What is being asked:
Print verbatim every line starting at the one that contains "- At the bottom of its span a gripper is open" and ending at the final line of the records; include both endpoints.

start Records for the task

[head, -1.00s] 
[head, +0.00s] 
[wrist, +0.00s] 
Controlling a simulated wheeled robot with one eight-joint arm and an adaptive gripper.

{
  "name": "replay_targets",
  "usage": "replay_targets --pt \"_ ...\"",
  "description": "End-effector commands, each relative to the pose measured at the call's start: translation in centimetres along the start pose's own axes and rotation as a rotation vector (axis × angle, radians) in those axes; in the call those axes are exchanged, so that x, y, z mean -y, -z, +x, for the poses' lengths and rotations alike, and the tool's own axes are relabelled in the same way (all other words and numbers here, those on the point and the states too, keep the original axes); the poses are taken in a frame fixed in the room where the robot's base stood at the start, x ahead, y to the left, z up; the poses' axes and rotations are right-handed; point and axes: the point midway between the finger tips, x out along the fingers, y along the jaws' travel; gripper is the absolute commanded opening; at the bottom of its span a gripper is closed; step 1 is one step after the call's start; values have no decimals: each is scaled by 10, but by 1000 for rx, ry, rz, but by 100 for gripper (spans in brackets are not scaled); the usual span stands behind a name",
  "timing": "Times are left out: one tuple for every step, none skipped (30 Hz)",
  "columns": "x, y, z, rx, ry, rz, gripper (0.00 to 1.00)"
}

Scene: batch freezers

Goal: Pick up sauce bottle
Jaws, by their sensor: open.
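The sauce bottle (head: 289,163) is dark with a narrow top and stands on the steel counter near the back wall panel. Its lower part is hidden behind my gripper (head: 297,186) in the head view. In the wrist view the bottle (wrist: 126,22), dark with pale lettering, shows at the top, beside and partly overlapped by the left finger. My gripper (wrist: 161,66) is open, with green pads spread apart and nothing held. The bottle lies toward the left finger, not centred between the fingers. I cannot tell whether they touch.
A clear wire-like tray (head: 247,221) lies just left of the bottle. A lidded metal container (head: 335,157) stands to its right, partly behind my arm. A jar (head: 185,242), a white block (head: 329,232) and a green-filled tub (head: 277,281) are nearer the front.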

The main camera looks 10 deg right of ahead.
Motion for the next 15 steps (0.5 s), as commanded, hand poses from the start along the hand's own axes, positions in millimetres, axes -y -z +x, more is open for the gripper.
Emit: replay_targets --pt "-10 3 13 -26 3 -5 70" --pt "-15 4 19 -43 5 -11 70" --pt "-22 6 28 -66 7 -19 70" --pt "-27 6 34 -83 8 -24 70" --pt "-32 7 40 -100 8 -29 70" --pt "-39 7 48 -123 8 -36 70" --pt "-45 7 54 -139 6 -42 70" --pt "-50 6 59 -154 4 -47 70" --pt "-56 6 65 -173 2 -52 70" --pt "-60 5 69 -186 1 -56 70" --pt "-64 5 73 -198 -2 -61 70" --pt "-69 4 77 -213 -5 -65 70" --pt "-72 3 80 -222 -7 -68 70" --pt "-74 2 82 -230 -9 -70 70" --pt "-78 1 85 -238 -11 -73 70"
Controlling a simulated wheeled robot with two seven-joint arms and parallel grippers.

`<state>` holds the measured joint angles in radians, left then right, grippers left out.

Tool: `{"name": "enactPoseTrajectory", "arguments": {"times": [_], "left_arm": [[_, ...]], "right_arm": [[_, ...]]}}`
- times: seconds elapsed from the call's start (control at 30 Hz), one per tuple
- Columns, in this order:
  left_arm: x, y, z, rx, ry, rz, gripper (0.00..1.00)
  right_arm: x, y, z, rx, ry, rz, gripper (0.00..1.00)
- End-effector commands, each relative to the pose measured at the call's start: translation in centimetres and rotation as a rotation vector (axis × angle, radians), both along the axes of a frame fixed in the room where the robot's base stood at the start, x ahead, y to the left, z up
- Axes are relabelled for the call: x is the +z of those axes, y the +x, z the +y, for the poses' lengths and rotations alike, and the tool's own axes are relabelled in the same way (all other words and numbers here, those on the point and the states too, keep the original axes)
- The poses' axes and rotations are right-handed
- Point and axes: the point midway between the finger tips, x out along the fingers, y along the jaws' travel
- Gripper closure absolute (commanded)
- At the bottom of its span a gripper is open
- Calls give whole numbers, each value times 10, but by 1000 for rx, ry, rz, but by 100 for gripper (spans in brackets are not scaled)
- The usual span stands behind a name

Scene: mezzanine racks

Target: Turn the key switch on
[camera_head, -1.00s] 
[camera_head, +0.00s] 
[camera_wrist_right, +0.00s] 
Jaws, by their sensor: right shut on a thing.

end Records for the task

Task response:
- At the bottom of its span a gripper is open
- Calls give whole numbers, each value times 10, but by 1000 for rx, ry, rz, but by 100 for gripper (spans in brackets are not scaled)
- The usual span stands behind a name

Scene: mezzanine racks

Target: Turn the key switch on
[camera_head, -1.00s] 
[camera_head, +0.00s] 
[camera_wrist_right, +0.00s] 
Jaws, by their sensor: right shut on a thing.

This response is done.